Four years ago the most interesting man in the world passed into the "next experience" as he sometimes called it.
Some 25 years before, the two of us were horseback riding on a hilltop in Questa, New Mexico above the hacienda where he and his wife Michele lived. We, Lorry and I, were staying with them. I was on a leave of absence from my teaching job at Santa Fe Preparatory, and it amazed me to think I was not in the classroom. The leaves were turning, it was October, my birthday, and I was riding the range with my friend Mike Gleeson, the most interesting man in the world, and I was free as a bee on the back of a horse. How was this even possible?

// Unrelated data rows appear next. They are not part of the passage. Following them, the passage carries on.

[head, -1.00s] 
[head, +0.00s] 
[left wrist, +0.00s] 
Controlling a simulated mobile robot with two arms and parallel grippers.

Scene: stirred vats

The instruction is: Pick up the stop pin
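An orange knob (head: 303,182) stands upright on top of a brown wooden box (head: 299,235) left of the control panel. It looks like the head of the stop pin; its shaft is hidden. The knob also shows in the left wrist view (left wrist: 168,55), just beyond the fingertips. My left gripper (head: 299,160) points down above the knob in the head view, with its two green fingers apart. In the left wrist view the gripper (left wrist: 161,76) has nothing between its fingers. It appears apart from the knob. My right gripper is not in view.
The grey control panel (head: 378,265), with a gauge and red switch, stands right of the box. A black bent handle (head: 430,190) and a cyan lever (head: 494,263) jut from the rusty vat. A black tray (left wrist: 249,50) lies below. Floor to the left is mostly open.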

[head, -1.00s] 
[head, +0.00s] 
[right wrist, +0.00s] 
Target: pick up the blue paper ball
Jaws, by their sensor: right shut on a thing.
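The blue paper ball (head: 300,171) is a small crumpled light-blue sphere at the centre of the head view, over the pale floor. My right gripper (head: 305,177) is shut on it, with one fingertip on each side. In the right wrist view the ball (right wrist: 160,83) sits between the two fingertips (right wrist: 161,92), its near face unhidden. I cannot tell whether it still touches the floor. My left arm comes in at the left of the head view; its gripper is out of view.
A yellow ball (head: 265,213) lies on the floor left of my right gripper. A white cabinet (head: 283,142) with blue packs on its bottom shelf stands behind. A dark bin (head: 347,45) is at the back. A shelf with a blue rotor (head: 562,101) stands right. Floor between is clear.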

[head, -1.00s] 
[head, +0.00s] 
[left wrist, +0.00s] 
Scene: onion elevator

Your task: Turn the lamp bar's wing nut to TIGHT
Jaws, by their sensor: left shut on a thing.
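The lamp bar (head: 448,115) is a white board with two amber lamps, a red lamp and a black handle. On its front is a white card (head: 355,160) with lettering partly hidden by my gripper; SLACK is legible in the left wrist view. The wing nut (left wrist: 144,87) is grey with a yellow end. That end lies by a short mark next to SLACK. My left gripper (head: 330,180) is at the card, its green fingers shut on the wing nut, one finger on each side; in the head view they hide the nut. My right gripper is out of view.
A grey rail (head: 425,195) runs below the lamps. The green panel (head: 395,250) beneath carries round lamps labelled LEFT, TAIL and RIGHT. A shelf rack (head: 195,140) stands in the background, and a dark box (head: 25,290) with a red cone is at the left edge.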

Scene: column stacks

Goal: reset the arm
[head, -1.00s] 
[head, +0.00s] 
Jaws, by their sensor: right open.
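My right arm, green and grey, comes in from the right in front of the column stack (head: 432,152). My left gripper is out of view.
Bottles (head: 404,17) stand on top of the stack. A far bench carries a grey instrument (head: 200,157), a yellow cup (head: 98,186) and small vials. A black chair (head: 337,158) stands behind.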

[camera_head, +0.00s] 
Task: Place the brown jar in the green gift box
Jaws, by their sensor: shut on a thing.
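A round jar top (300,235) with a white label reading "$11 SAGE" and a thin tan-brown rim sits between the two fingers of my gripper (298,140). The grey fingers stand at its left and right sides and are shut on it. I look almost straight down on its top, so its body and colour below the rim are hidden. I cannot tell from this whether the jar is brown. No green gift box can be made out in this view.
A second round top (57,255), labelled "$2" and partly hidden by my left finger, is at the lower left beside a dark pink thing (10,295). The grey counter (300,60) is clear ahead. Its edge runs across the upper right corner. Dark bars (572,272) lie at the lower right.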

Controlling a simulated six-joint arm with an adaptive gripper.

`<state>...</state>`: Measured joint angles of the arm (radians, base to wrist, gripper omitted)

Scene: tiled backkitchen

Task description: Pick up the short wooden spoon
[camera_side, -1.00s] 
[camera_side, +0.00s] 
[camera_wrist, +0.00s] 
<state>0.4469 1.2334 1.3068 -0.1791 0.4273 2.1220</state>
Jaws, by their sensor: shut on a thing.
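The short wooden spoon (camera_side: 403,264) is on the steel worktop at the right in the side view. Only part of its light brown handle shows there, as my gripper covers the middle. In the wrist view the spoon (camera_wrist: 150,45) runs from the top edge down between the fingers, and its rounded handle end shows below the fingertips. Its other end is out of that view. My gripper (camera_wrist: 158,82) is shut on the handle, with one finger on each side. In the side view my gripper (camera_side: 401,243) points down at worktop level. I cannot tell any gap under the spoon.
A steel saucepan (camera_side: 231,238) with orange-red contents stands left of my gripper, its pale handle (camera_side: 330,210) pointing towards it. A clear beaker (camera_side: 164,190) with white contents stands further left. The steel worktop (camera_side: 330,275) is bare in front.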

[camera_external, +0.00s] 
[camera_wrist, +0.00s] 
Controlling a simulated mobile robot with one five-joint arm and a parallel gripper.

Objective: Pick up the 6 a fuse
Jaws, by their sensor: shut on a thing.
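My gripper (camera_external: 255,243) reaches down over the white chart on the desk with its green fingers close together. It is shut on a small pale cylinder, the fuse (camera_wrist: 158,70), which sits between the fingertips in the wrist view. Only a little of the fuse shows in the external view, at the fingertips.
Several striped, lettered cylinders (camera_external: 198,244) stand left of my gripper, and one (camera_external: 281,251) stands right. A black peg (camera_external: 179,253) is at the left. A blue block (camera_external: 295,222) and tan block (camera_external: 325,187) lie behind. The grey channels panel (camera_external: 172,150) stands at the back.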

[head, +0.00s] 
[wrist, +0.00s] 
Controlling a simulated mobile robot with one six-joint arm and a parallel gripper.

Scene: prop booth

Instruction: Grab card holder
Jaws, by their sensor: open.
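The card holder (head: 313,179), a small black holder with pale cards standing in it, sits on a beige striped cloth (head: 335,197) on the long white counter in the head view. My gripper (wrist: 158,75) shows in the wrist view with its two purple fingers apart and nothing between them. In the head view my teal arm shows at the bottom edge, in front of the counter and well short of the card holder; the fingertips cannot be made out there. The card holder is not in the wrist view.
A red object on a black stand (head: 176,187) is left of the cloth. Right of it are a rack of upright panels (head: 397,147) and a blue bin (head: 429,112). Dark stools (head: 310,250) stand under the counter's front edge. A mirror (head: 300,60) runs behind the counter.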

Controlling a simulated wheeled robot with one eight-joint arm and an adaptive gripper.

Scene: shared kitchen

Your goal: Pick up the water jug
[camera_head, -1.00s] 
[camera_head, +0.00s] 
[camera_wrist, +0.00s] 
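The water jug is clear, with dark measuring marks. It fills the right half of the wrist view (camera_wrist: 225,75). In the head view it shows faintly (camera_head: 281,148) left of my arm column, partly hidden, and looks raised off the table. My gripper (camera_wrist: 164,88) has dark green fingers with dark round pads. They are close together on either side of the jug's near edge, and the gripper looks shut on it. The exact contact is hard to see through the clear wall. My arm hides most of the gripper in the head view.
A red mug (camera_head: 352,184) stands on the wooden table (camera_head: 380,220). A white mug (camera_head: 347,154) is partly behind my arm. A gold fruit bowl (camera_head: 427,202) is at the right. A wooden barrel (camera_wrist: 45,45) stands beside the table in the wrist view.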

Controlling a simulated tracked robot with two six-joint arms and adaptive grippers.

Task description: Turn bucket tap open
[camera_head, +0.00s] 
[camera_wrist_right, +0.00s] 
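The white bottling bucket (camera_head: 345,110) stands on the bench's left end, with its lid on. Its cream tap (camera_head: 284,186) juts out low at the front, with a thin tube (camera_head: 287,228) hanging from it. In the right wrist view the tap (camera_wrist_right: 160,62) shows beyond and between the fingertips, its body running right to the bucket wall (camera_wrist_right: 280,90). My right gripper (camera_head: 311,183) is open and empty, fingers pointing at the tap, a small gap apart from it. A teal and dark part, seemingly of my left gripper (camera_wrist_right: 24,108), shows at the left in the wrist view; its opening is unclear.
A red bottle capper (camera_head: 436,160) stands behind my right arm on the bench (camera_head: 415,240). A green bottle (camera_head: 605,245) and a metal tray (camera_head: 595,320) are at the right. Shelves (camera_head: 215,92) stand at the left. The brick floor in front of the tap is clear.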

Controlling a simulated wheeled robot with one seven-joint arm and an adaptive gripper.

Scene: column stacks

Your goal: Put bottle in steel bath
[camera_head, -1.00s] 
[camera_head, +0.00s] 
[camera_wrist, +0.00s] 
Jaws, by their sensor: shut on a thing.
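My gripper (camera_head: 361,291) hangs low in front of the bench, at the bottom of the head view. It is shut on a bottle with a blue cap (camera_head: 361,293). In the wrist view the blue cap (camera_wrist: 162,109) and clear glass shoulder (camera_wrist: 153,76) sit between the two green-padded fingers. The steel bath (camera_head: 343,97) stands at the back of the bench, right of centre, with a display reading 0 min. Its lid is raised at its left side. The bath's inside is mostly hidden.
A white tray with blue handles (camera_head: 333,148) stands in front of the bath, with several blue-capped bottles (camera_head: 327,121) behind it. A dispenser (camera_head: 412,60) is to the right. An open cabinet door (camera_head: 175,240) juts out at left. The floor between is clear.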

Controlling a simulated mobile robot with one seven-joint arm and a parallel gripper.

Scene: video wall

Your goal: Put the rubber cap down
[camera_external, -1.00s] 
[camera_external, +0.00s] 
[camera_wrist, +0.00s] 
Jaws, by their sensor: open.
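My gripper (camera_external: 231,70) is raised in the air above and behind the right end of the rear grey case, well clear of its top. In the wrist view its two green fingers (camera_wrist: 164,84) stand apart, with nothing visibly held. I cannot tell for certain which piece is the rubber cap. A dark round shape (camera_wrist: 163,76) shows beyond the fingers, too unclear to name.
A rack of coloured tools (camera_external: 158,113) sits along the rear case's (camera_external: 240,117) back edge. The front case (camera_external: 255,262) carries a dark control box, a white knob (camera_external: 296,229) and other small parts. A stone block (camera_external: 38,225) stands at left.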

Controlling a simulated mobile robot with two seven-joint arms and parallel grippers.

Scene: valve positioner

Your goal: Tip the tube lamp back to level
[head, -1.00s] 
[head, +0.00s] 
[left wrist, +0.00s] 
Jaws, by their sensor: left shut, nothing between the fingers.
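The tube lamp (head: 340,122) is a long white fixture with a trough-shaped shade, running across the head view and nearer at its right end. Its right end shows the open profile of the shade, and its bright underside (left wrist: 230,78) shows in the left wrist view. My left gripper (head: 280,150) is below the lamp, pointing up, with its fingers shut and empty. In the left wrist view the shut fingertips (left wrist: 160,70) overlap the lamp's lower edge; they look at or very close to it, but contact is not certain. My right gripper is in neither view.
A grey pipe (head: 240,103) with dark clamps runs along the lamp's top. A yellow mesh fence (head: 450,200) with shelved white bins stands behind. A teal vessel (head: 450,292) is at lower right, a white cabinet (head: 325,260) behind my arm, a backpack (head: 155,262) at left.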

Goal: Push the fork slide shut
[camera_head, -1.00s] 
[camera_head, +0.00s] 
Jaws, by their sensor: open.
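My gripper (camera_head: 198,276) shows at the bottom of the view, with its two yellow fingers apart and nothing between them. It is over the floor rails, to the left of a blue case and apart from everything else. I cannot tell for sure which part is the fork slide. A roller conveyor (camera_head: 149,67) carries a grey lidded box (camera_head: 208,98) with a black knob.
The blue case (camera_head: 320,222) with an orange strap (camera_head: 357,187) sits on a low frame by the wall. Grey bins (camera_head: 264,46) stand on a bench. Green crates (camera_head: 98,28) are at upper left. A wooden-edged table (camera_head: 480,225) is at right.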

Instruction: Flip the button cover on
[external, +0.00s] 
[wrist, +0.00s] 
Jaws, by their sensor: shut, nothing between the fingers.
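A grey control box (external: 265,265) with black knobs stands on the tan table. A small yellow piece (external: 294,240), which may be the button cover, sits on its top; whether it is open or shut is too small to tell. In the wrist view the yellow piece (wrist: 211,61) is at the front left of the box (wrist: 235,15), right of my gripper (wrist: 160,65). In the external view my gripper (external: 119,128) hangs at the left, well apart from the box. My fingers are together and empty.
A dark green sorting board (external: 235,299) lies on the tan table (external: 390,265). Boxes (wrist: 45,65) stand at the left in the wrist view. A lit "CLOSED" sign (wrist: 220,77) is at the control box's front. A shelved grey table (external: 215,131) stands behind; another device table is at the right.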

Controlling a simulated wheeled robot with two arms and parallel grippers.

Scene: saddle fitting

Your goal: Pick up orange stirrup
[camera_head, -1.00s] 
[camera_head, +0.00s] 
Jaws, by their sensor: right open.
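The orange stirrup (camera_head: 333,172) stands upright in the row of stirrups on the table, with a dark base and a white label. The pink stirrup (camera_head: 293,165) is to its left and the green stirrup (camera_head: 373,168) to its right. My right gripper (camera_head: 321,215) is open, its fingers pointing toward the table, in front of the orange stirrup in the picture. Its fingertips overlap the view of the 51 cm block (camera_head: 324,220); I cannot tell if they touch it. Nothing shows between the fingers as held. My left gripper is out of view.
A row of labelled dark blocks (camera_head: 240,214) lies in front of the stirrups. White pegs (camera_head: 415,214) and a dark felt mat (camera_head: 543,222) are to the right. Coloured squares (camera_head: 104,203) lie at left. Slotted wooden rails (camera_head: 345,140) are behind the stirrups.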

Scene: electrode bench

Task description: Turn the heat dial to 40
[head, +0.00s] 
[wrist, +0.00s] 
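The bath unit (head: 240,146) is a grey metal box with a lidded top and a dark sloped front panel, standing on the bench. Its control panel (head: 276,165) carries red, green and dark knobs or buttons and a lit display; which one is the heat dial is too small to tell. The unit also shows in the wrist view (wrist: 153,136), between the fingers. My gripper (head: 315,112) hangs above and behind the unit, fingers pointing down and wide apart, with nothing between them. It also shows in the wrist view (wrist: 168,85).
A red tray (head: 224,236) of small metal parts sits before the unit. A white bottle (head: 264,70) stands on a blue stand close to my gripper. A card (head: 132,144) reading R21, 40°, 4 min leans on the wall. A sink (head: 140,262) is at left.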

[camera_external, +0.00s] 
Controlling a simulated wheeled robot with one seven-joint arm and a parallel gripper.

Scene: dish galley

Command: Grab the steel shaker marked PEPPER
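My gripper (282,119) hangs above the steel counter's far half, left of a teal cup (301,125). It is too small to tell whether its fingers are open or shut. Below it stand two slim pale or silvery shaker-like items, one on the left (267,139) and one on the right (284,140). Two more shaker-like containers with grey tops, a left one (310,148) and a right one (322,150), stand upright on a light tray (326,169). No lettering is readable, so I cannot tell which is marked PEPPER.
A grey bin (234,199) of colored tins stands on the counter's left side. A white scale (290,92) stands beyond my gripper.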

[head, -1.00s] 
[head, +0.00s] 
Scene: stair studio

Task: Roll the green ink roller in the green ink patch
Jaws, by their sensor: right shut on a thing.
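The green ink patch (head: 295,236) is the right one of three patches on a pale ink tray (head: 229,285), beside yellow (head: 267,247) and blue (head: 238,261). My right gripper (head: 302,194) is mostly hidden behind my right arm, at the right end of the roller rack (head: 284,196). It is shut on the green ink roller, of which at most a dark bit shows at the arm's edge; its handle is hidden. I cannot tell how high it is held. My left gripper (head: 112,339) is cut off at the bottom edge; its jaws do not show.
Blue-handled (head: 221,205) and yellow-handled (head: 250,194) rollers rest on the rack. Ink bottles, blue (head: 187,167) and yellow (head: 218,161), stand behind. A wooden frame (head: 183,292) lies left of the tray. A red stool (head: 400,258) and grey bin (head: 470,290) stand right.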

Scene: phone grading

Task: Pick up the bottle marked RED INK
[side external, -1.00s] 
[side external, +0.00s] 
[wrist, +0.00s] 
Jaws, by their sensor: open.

Mike was a mind reader, as everyone knows who knew him. He looked over at me, saw the gleam in my eye and said with smile, "Hey, Gerry, no one said you couldn't do it." By which he meant more than I could've said at that moment or any moment, even now, but I'm going to try.
He followed this up with, "Just think, you could be stuck in some office somewhere bent over a ledger book like Bartleby the Scrivener!" And so saying he learned over the saddle horn, reins in his lap, and pretended to do some ciphering. Then he exploded with laughter and his horse whinnied and both of roared in the gold blaze of that lazy autumn afternoon.
"Now let's get some war paint," Mike said. And I suddenly remembered our mission -- to go the secret cave where the Taosenos actually got the red rocks that, when you wetted them, made war paint. It was a mission of holiness that I was sharing with the most interesting man in the world.
God bless him, and may he be riding steeds on the heavenly mesas right now.
Ride in peace.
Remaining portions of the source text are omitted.